━━━━━ Dataset content ━━━━━
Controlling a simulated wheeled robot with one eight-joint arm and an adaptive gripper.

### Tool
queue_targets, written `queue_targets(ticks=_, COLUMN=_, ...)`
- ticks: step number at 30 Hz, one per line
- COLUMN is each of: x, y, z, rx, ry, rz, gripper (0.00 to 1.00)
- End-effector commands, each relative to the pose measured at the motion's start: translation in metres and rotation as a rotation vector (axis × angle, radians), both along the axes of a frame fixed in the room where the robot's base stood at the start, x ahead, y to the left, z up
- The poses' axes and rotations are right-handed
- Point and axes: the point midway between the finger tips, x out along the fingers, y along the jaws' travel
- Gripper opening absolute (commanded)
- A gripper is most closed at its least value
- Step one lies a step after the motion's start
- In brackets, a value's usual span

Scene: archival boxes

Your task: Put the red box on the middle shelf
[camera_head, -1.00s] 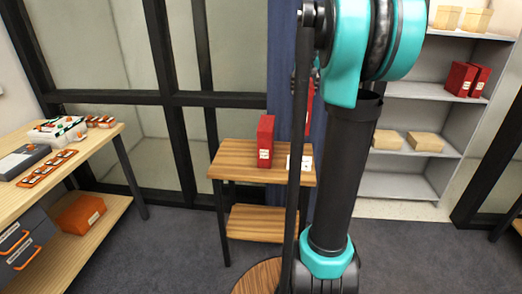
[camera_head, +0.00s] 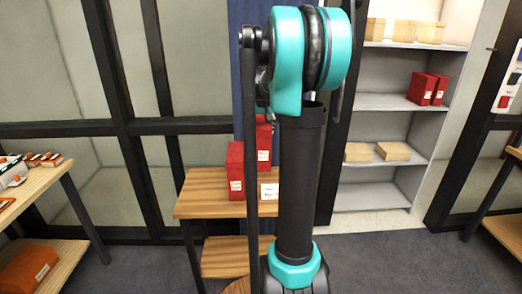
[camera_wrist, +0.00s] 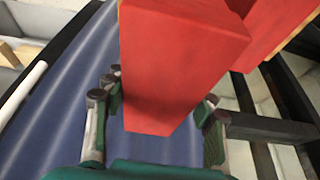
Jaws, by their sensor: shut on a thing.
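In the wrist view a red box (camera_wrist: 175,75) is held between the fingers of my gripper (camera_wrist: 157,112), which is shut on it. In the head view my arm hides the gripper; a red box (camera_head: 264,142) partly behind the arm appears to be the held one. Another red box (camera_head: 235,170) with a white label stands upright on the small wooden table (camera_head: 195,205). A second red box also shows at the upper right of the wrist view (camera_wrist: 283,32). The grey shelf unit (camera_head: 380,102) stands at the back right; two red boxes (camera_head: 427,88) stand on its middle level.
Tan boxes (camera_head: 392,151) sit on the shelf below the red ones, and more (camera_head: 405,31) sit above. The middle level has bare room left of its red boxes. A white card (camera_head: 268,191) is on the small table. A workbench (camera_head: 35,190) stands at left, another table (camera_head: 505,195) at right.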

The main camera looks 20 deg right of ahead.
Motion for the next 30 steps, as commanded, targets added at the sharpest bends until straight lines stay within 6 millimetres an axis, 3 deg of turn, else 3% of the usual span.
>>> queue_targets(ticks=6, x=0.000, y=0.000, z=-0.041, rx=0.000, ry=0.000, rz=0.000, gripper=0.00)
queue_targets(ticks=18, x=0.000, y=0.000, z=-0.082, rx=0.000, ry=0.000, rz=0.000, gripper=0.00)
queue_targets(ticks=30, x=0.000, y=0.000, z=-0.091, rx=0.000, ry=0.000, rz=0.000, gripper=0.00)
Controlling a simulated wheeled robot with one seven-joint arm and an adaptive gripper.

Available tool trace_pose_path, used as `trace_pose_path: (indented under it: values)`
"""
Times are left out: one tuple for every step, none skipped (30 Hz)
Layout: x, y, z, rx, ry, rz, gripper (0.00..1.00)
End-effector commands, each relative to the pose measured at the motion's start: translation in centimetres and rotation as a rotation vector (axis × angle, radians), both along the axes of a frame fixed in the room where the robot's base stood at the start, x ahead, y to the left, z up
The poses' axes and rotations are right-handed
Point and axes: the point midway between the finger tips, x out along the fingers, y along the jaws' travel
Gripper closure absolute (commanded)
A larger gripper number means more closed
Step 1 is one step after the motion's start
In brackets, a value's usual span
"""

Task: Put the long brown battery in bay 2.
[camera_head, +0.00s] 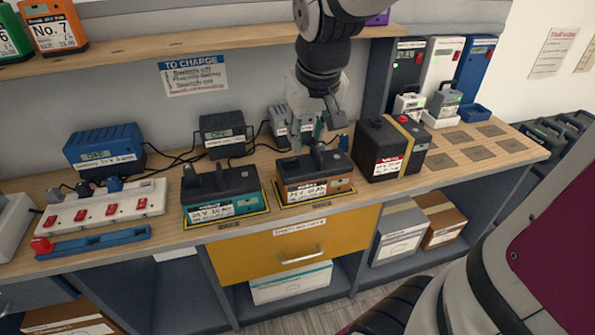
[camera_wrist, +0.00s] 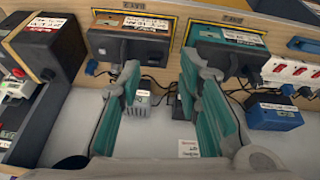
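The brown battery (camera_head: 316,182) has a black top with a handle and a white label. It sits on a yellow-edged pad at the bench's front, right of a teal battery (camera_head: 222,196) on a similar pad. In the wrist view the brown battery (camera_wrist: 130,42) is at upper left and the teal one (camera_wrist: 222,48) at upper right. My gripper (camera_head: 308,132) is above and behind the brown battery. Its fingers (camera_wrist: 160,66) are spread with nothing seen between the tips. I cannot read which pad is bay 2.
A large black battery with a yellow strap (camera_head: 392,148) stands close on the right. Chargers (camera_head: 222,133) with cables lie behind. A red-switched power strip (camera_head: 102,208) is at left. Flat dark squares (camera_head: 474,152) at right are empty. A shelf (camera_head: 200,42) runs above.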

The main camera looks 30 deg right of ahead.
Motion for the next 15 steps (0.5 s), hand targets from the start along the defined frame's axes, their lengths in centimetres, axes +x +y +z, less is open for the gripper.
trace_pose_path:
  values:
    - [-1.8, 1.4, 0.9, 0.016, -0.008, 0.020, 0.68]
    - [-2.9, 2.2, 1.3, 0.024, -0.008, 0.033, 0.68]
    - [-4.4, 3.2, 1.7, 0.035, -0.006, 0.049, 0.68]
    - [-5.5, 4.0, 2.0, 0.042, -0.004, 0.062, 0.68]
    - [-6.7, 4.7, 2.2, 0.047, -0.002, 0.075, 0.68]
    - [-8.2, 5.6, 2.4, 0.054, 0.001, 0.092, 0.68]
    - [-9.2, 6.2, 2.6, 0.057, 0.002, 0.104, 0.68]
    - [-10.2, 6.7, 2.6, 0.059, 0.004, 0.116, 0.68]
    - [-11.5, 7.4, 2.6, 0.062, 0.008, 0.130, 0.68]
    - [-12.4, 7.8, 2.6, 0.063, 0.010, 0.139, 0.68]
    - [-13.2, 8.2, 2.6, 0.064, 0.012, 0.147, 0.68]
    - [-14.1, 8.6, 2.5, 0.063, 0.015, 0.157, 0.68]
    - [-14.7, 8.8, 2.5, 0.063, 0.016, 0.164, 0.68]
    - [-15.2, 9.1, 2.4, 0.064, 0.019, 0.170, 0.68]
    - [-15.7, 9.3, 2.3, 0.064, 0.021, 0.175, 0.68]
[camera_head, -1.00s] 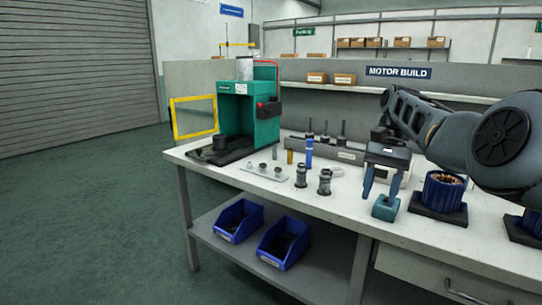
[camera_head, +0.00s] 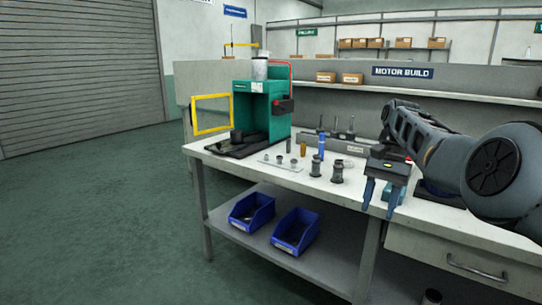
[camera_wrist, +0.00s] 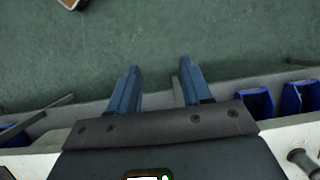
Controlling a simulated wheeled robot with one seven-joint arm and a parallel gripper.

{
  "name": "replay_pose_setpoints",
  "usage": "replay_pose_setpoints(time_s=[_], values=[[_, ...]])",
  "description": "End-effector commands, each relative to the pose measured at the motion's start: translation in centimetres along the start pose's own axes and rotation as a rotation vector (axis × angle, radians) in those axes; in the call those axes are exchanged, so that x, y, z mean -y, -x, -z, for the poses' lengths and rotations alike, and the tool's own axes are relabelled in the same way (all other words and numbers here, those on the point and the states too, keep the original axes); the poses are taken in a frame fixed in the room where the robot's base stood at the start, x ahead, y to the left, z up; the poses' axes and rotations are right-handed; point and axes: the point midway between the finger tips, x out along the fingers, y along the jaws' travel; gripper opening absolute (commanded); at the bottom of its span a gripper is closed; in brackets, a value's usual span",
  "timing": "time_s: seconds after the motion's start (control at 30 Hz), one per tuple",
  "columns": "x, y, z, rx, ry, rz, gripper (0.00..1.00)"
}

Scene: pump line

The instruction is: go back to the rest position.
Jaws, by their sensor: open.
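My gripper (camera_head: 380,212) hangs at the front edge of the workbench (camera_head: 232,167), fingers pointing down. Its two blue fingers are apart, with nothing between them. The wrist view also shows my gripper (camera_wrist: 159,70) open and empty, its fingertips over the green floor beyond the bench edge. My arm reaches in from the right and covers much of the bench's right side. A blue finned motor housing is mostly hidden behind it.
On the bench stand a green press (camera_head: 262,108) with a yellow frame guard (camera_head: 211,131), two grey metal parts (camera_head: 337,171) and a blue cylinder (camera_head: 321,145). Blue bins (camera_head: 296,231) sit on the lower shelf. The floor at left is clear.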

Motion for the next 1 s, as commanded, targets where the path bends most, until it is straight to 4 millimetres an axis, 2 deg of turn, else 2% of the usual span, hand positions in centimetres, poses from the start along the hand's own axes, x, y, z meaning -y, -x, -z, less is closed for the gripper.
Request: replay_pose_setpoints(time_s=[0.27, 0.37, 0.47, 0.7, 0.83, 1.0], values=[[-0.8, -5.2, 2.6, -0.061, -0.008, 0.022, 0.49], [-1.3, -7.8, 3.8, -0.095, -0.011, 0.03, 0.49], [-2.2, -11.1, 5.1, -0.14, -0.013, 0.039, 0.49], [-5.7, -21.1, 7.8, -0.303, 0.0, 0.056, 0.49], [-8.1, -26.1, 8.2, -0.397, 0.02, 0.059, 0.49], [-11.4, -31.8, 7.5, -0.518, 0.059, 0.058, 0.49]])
━━━━━
━━━━━ Dataset content ━━━━━
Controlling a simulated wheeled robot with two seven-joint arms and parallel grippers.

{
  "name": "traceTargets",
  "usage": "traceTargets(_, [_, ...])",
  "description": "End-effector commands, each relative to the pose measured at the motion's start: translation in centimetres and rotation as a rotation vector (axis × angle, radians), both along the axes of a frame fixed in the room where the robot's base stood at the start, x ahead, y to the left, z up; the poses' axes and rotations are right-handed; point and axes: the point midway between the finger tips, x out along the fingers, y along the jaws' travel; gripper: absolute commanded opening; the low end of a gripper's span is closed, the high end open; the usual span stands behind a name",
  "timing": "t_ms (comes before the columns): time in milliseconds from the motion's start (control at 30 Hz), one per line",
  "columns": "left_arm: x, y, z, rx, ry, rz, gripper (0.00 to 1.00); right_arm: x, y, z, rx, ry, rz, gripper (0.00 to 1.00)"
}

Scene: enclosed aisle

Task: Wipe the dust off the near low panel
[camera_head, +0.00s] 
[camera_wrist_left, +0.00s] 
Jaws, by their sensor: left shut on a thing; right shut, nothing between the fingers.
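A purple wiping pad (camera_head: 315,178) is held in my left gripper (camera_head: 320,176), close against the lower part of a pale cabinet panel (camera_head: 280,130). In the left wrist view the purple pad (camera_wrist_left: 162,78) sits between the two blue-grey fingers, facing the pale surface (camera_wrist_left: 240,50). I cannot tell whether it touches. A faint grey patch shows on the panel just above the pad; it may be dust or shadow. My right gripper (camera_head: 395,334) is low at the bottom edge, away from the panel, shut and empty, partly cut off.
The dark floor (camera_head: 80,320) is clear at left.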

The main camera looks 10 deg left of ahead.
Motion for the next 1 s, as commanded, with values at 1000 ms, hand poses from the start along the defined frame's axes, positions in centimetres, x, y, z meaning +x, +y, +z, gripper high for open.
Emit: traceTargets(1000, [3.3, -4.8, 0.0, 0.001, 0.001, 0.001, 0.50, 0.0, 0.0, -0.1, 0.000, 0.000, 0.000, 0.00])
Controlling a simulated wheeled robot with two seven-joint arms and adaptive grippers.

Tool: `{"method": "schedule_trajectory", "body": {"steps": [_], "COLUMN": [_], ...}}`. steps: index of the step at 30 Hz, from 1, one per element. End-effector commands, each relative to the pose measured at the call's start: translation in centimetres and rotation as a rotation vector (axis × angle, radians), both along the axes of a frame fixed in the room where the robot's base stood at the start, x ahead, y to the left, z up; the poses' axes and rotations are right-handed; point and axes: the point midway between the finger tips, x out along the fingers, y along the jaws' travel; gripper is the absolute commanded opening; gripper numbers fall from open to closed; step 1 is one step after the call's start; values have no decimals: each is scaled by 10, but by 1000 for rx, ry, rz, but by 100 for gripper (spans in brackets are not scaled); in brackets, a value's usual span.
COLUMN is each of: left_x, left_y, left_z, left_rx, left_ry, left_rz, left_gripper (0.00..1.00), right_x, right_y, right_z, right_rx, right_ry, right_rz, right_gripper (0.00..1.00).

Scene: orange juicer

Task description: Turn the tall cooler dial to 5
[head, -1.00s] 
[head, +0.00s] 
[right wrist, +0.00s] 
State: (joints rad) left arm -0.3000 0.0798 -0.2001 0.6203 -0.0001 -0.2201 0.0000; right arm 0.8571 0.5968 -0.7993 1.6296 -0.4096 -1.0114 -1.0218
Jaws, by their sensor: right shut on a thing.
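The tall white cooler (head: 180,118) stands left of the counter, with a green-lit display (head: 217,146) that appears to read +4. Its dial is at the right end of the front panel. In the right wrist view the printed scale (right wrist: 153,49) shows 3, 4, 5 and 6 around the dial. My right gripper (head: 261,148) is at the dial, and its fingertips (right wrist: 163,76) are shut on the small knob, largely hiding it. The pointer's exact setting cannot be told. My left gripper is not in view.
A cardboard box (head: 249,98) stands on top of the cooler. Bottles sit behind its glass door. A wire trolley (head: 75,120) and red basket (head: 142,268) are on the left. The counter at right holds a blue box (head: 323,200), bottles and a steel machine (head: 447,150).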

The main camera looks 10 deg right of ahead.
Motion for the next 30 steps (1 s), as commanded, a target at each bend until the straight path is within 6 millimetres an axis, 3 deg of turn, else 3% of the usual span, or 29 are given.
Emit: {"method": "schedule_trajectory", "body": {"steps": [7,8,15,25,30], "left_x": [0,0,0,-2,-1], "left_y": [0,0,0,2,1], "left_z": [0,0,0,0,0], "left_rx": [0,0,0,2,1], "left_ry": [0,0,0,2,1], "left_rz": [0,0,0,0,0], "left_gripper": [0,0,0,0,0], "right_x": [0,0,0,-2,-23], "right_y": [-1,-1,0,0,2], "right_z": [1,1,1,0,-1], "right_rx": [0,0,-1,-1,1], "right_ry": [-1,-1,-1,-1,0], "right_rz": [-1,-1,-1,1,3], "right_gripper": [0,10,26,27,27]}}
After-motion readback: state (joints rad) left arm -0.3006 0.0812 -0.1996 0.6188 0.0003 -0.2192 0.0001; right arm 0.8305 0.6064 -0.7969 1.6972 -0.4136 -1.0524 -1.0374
━━━━━
_Goal:_ Within the listing above, locate the line containing "- ticks: step number at 30 Hz, one per line" and the line containing "- The poses'". Reproduce those two lines and all lines between them exactly, with nothing added.

_Correct answer:_
- ticks: step number at 30 Hz, one per line
- COLUMN is each of: x, y, z, rx, ry, rz, gripper (0.00 to 1.00)
- End-effector commands, each relative to the pose measured at the motion's start: translation in metres and rotation as a rotation vector (axis × angle, radians), both along the axes of a frame fixed in the room where the robot's base stood at the start, x ahead, y to the left, z up
- The poses' axes and rotations are right-handed

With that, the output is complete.